[OBJECTIVE]: Leaving out every picture, quote the data below exactly as it appears.

[PROVIDED DATA]:
--*--

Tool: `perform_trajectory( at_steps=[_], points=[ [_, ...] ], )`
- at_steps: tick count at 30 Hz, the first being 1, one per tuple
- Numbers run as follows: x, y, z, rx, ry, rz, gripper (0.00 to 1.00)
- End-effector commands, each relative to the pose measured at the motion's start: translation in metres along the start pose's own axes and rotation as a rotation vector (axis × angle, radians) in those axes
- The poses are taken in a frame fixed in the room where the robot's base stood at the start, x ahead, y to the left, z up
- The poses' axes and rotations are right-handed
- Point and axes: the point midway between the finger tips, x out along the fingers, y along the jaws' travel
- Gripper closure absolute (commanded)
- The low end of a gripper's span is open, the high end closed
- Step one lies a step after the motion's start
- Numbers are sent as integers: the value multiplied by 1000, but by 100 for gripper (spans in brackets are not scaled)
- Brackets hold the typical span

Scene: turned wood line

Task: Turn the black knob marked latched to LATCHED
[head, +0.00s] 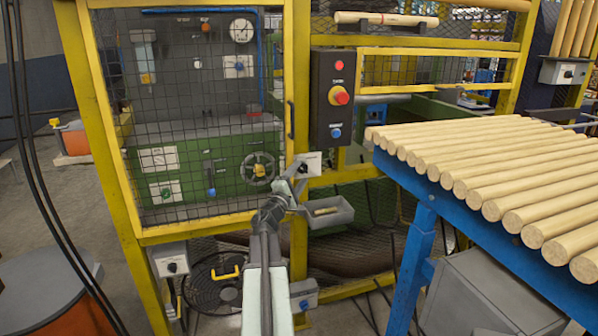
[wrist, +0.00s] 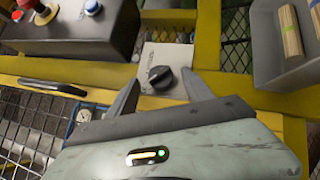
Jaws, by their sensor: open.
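The black knob (wrist: 160,77) sits on a light grey plate (wrist: 164,54) on the yellow frame in the wrist view. Small lettering on the plate is too small to read. My gripper (wrist: 155,82) is open, with one finger on each side of the knob in the picture; I cannot tell whether either finger touches it. In the head view my gripper (head: 297,181) is in front of the yellow post, just below the pale plate (head: 311,163). The knob's turned position cannot be told for certain.
A dark control box (head: 332,97) with a red emergency button (head: 339,96) is above the plate. A grey bin (head: 331,214) with wood pieces is close to my gripper at the right. The mesh door (head: 190,120) is at the left. A blue table (head: 480,235) bears wooden rods.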

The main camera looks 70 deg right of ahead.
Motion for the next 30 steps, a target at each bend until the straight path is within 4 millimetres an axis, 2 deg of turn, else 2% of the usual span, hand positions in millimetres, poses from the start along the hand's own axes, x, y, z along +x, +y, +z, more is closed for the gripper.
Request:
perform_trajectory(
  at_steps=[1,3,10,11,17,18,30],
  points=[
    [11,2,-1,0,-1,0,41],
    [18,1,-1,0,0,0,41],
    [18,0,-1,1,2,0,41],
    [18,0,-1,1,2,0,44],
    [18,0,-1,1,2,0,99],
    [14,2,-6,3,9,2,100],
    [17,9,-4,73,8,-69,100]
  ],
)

--*--

[SOLUTION]:
Tool: `perform_trajectory( at_steps=[_], points=[ [_, ...] ], )`
- at_steps: tick count at 30 Hz, the first being 1, one per tuple
- Numbers run as follows: x, y, z, rx, ry, rz, gripper (0.00 to 1.00)
- End-effector commands, each relative to the pose measured at the motion's start: translation in metres along the start pose's own axes and rotation as a rotation vector (axis × angle, radians) in those axes
- The poses are taken in a frame fixed in the room where the robot's base stood at the start, x ahead, y to the left, z up
- The poses' axes and rotations are right-handed
- Point and axes: the point midway between the finger tips, x out along the fingers, y along the jaws' travel
- Gripper closure absolute (commanded)
- The low end of a gripper's span is open, the high end closed
- Step one lies a step after the motion's start
- Numbers are sent as integers: the value multiplied by 1000, but by 100 for gripper (spans in brackets are not scaled)
- Brackets hold the typical span

Scene: turned wood line

Task: Turn the black knob marked latched to LATCHED
[head, +0.00s] 
[wrist, +0.00s] 
Jaws, by their sensor: open.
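The black knob (wrist: 160,77) sits on a light grey plate (wrist: 164,54) on the yellow frame in the wrist view. Small lettering on the plate is too small to read. My gripper (wrist: 155,82) is open, with one finger on each side of the knob in the picture; I cannot tell whether either finger touches it. In the head view my gripper (head: 297,181) is in front of the yellow post, just below the pale plate (head: 311,163). The knob's turned position cannot be told for certain.
A dark control box (head: 332,97) with a red emergency button (head: 339,96) is above the plate. A grey bin (head: 331,214) with wood pieces is close to my gripper at the right. The mesh door (head: 190,120) is at the left. A blue table (head: 480,235) bears wooden rods.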

The main camera looks 70 deg right of ahead.
Motion for the next 30 steps, a target at each bend until the straight path is within 4 millimetres an axis, 2 deg of turn, else 2% of the usual span, hand positions in millimetres, poses from the start along the hand's own axes, x, y, z along +x, +y, +z, more is closed for the gripper.
Request:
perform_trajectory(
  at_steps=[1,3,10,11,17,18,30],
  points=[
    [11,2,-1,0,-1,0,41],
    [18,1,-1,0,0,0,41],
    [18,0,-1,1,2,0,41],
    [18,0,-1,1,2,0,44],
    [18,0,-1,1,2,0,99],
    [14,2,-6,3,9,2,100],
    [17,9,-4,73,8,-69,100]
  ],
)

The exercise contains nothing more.